───── Material provided ─────

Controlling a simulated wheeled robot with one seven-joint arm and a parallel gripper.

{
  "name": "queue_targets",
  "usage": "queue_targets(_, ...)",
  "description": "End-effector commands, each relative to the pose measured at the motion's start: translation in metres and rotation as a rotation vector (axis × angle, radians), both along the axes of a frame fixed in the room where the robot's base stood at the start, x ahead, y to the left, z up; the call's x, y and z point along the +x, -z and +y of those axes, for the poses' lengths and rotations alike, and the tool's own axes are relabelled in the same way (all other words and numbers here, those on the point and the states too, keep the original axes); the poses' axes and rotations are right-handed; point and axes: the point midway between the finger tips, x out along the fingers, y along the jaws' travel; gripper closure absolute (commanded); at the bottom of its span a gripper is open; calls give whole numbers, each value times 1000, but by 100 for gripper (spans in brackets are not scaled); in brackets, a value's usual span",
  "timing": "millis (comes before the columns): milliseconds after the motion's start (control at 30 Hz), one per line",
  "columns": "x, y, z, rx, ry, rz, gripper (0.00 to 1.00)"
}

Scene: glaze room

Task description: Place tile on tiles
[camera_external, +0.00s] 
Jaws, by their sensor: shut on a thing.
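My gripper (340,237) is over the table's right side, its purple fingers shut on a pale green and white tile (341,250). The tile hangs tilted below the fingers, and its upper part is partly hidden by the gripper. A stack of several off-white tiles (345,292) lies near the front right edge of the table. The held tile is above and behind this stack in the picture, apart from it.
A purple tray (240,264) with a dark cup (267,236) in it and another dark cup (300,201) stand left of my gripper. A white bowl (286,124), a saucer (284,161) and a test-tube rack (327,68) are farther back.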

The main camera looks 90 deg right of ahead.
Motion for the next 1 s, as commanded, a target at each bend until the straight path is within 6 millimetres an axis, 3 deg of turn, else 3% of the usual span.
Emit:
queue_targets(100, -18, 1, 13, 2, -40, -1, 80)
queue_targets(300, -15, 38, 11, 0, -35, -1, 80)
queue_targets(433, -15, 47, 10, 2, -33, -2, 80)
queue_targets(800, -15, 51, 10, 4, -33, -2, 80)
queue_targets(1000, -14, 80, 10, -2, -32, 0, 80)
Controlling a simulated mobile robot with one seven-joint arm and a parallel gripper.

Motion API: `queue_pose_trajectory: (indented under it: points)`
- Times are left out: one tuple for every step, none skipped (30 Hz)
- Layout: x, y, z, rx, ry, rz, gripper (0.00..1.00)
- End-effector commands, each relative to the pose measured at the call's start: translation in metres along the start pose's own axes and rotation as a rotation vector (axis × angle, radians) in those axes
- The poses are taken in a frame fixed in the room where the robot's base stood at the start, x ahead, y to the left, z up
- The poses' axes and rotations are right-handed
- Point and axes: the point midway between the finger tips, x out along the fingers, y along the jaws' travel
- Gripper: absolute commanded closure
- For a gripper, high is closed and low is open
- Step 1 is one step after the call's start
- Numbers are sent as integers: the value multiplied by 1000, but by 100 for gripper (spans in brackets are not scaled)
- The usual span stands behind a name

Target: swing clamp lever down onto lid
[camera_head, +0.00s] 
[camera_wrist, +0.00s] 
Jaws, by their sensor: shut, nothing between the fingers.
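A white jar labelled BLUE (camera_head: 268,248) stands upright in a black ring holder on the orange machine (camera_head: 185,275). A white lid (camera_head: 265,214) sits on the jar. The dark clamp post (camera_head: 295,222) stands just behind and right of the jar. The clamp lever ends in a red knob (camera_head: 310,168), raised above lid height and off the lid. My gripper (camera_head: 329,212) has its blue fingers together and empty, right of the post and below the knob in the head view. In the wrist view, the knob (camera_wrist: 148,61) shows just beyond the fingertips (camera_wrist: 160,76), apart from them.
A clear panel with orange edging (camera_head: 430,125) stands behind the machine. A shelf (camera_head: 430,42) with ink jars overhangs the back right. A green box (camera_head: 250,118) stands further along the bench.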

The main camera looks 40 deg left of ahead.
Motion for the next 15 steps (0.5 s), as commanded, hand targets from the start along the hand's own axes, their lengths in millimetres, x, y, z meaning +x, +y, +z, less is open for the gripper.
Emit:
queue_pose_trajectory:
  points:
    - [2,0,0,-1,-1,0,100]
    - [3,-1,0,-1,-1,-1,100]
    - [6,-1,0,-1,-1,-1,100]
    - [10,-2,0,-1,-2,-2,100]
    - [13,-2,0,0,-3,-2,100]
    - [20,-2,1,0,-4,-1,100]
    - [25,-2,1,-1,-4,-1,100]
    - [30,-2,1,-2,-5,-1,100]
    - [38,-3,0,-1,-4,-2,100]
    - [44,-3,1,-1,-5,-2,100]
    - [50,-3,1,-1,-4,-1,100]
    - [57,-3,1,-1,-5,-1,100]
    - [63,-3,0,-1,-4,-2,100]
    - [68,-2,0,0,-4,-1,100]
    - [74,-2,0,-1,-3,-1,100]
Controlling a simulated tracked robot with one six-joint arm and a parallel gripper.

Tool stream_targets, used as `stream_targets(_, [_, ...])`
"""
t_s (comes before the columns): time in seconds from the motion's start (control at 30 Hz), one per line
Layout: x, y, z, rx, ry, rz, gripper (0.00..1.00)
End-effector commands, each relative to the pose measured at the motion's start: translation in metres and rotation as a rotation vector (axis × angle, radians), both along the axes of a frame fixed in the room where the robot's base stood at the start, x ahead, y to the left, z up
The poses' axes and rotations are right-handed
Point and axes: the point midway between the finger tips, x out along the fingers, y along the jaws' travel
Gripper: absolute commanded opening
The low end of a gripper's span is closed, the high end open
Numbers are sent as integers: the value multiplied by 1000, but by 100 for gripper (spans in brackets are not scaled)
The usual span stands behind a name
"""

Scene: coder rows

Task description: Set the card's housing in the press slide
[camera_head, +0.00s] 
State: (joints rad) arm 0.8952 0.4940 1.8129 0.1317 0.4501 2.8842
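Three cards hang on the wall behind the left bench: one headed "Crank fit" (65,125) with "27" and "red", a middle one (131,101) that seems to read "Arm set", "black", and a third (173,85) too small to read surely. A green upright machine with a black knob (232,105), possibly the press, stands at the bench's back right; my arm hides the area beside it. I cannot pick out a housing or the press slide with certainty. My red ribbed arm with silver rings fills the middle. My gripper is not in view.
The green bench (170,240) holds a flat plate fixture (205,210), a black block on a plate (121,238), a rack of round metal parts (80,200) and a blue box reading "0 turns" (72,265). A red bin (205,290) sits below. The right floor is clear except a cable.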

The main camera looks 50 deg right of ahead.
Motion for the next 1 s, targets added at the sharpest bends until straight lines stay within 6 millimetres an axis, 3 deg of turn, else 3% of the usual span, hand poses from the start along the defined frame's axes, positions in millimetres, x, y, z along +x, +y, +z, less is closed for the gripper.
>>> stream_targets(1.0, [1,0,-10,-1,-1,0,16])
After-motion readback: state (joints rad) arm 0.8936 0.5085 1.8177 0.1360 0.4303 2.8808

─────

Challenge: Provide an exact reproduction of only those lines that start at the line containing "- Step 1 is one step after the call's start" and end at the line containing "The main camera looks 40 deg left of ahead.", inclusive.

Solution:
- Step 1 is one step after the call's start
- Numbers are sent as integers: the value multiplied by 1000, but by 100 for gripper (spans in brackets are not scaled)
- The usual span stands behind a name

Target: swing clamp lever down onto lid
[camera_head, +0.00s] 
[camera_wrist, +0.00s] 
Jaws, by their sensor: shut, nothing between the fingers.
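A white jar labelled BLUE (camera_head: 268,248) stands upright in a black ring holder on the orange machine (camera_head: 185,275). A white lid (camera_head: 265,214) sits on the jar. The dark clamp post (camera_head: 295,222) stands just behind and right of the jar. The clamp lever ends in a red knob (camera_head: 310,168), raised above lid height and off the lid. My gripper (camera_head: 329,212) has its blue fingers together and empty, right of the post and below the knob in the head view. In the wrist view, the knob (camera_wrist: 148,61) shows just beyond the fingertips (camera_wrist: 160,76), apart from them.
A clear panel with orange edging (camera_head: 430,125) stands behind the machine. A shelf (camera_head: 430,42) with ink jars overhangs the back right. A green box (camera_head: 250,118) stands further along the bench.

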The main camera looks 40 deg left of ahead.

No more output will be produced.